## MATERIALS PROVIDED
^^^^^^^^

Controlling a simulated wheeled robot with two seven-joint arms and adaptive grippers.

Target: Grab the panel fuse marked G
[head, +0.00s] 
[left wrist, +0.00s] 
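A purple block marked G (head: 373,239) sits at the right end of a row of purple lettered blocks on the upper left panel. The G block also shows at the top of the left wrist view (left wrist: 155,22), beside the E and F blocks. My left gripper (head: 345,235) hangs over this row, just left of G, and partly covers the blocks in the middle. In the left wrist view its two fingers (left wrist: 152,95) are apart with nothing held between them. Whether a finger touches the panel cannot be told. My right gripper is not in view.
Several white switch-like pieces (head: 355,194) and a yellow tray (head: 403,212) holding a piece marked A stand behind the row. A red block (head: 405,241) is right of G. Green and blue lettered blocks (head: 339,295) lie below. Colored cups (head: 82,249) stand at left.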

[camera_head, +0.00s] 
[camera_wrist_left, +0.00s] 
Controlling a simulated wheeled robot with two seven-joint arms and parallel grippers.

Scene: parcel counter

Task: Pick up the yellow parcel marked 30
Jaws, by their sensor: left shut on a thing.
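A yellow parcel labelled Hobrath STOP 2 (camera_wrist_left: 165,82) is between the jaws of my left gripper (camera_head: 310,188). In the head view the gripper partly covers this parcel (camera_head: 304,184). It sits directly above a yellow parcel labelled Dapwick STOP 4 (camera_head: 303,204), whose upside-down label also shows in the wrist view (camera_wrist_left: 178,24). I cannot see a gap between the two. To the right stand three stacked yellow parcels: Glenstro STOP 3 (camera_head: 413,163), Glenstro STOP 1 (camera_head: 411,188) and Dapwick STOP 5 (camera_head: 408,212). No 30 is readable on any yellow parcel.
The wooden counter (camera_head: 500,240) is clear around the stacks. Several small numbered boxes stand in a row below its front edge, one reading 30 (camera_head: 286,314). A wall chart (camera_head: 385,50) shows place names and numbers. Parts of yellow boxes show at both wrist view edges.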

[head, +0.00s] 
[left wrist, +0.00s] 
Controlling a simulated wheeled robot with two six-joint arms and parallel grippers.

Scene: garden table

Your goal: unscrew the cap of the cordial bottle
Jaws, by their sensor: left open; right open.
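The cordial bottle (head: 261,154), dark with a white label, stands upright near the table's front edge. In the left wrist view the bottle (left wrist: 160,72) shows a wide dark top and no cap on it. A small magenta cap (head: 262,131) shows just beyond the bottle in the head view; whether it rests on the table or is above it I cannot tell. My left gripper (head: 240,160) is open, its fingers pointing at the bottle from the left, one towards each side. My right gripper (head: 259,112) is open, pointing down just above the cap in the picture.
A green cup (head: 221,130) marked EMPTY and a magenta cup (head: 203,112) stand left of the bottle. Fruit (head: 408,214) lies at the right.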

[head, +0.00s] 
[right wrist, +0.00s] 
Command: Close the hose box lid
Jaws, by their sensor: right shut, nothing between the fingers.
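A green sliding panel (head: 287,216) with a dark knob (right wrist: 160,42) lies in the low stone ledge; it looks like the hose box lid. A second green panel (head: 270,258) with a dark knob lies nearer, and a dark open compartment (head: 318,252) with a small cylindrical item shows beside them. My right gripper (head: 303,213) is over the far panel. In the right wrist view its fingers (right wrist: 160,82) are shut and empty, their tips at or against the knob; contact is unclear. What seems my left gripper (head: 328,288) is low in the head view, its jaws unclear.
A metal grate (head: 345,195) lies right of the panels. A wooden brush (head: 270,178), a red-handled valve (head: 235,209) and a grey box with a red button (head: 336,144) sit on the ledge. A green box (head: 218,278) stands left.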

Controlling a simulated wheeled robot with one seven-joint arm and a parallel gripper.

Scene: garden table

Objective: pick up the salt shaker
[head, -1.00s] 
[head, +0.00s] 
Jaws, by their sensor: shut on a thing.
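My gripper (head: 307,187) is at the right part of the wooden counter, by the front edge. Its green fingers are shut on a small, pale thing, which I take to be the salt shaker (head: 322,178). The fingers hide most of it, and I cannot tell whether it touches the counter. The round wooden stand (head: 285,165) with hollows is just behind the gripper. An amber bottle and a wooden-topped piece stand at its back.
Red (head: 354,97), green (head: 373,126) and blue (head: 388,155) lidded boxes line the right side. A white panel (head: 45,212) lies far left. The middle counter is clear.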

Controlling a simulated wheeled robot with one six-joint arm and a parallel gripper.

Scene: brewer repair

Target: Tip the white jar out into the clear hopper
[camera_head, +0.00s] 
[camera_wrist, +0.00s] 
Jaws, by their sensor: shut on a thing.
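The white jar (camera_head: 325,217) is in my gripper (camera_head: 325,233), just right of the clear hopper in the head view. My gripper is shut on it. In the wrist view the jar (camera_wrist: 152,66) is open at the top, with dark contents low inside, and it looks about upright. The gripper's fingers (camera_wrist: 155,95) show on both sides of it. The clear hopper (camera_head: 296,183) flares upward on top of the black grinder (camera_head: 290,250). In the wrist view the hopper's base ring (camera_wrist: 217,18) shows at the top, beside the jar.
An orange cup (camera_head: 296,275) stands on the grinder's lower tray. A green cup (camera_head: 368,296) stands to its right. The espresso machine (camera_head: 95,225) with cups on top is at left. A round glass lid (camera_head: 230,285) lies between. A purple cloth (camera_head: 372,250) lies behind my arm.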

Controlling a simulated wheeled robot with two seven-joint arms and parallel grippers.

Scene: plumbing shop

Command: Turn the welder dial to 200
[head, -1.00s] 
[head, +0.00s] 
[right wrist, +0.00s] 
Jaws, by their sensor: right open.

^^^^^^^^

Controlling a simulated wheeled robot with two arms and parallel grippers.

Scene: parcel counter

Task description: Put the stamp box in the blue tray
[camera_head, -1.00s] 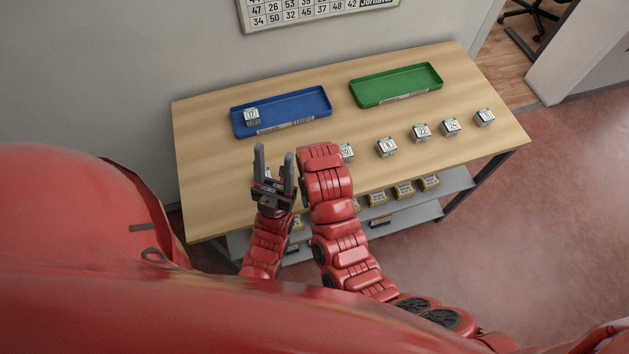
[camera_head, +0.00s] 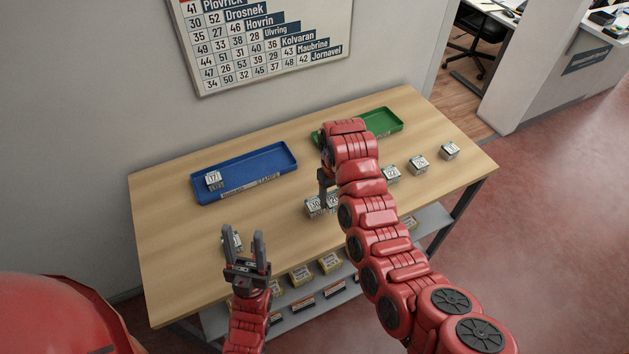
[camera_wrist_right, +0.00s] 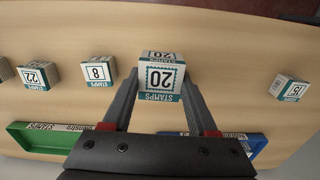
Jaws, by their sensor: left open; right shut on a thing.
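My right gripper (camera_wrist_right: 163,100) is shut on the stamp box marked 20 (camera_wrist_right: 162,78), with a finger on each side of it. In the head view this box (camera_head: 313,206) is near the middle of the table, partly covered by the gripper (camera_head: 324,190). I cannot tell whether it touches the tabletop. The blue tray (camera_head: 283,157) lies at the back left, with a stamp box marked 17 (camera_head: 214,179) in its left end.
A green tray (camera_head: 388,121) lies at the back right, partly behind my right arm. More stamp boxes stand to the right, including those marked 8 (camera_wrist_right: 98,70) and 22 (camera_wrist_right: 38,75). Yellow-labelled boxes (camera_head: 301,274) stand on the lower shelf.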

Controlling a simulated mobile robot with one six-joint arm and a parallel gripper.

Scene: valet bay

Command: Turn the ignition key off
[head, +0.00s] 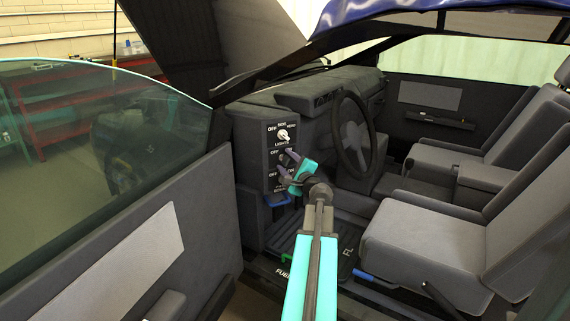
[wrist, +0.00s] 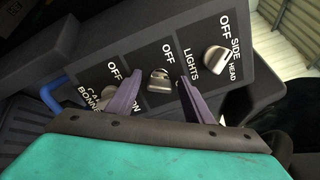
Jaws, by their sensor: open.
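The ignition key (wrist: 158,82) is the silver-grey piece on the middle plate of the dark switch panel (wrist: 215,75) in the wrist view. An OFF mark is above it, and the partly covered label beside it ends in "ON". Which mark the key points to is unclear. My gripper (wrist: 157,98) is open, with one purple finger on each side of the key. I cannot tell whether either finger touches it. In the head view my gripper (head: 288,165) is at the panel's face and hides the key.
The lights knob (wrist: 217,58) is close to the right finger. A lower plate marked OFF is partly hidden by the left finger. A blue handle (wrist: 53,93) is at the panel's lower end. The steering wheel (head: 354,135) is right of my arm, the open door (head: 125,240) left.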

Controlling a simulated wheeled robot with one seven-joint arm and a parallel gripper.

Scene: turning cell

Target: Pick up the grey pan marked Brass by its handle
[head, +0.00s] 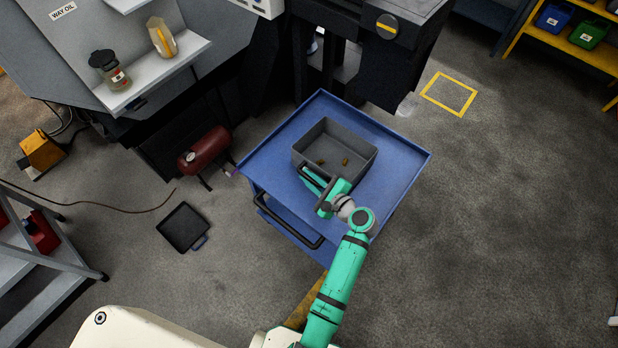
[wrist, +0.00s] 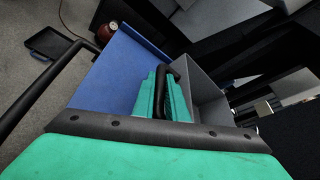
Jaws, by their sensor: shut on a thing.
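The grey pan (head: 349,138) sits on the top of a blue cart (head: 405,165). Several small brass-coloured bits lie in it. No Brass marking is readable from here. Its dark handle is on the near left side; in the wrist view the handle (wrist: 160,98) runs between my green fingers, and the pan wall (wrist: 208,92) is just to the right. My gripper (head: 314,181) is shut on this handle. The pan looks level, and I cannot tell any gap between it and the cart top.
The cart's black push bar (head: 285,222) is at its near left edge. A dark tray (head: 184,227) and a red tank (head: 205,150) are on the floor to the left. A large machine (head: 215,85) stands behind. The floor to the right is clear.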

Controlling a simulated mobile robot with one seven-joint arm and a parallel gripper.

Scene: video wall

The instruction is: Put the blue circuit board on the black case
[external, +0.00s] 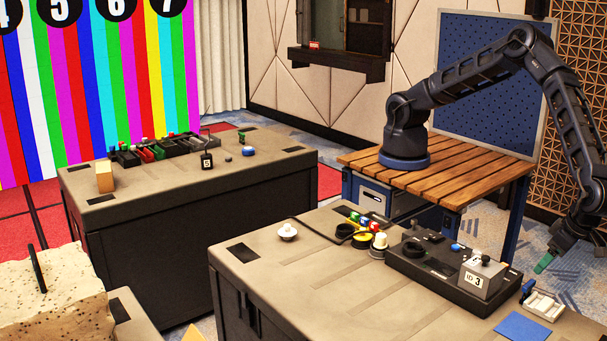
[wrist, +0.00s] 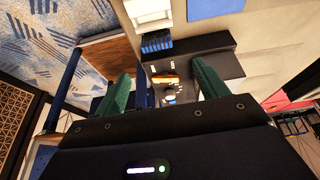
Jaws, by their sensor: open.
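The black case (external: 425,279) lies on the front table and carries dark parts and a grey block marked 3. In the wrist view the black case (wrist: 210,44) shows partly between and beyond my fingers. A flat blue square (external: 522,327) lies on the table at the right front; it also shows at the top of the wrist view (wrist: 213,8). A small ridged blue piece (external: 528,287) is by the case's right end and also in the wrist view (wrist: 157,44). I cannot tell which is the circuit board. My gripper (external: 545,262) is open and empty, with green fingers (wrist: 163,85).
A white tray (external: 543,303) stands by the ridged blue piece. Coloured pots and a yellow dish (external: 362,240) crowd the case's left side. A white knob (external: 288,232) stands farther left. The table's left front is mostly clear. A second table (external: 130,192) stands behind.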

^^^^^^^^

## SET EXERCISE
Of all the lines in the data above, state how many include "Target". Say only the number.

## ANSWER FOR THIS EXERCISE
3